Using Node.replace_by to replace an instanced scene with another one created from script appears to merge the two subscenes instead of actually replacing.

Steps to reproduce:

  • Create three scenes: main, other, yetanother, each with a simple Node2D as base node. Then add different sprites to other and yetanother to distinguish between them.
  • In the main scene, instantiate the other scene (say, as Other) as a child with the editor.
  • Using script attached to main scene's base node, instantiate a yetanother scene with load('res://yetanother.scn') and call .instance() on it (call the resulting variable yetanother).
  • Add $Other.replace_by(yetanother) to the following line.

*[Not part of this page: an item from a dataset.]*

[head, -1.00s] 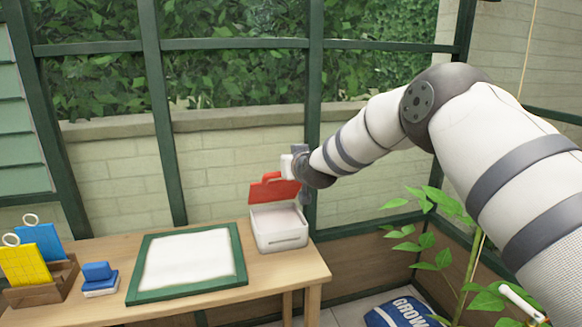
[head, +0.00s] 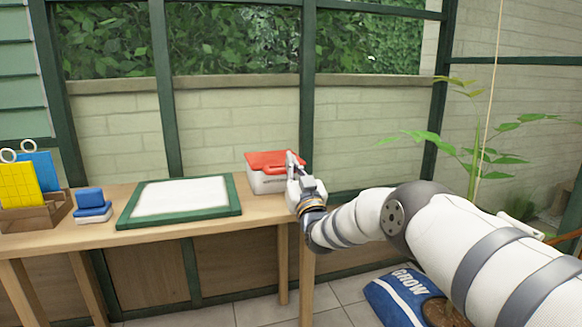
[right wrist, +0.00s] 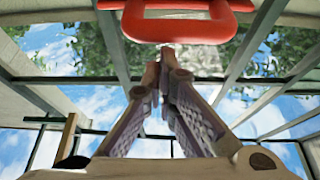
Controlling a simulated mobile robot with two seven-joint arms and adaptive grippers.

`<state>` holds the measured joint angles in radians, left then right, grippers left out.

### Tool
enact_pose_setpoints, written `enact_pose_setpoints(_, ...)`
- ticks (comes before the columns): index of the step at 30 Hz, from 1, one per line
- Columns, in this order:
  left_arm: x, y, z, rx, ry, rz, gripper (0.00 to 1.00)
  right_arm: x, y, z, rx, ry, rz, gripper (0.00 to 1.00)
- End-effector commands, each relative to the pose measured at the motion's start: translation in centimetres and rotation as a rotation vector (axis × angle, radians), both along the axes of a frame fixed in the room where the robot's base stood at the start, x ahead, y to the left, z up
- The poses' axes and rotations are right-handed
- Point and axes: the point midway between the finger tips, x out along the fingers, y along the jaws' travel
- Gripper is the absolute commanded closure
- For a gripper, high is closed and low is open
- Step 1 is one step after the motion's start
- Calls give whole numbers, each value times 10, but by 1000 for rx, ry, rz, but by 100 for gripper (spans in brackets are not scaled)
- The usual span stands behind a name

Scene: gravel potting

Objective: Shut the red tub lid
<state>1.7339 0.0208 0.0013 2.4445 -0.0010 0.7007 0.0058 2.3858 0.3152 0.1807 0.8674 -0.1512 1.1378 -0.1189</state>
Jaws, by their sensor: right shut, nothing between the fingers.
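The white tub (head: 265,183) stands at the right end of the wooden bench. Its red lid (head: 268,158) lies over the top, flat or nearly flat; I cannot tell whether it is fully seated. My right gripper (head: 291,160) is shut and empty, pointing up at the tub's front right and covering part of the lid and tub. In the right wrist view, the shut fingertips (right wrist: 166,52) are just below the red lid handle (right wrist: 182,27); contact cannot be told. My left gripper is out of view.
A green-framed white panel (head: 183,198) lies left of the tub. Further left are a blue block-like object (head: 91,205) and a wooden holder (head: 38,215) with yellow and blue cards. A blue bag (head: 402,295) and a leafy plant (head: 480,150) are at right.

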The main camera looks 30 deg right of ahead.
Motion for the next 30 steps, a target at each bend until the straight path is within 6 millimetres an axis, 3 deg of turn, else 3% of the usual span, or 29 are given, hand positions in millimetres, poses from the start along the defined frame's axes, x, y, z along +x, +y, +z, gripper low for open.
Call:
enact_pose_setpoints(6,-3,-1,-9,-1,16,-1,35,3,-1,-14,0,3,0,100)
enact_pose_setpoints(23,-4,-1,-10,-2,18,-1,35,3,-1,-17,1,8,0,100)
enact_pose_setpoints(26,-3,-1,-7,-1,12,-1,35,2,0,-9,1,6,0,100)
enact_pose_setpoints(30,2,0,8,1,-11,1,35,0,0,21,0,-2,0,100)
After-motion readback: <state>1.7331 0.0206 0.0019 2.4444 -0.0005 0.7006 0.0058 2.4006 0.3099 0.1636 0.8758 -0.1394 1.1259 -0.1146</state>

Instead of replacing the initially instanced scene node with the new one, this results in merging the two scenes together (which can be confirmed by looking at the Remote tab's scene tree during execution).

As an additional note, print($Other) will print [Object:null] then (because the node also took the new node's name), which imho is a bit counter-intuitive, though this is easily fixable with yetanother.name = 'Other'. I believe the replaced node should take the initial node's name by default, but that may be intended for reasons I'm missing.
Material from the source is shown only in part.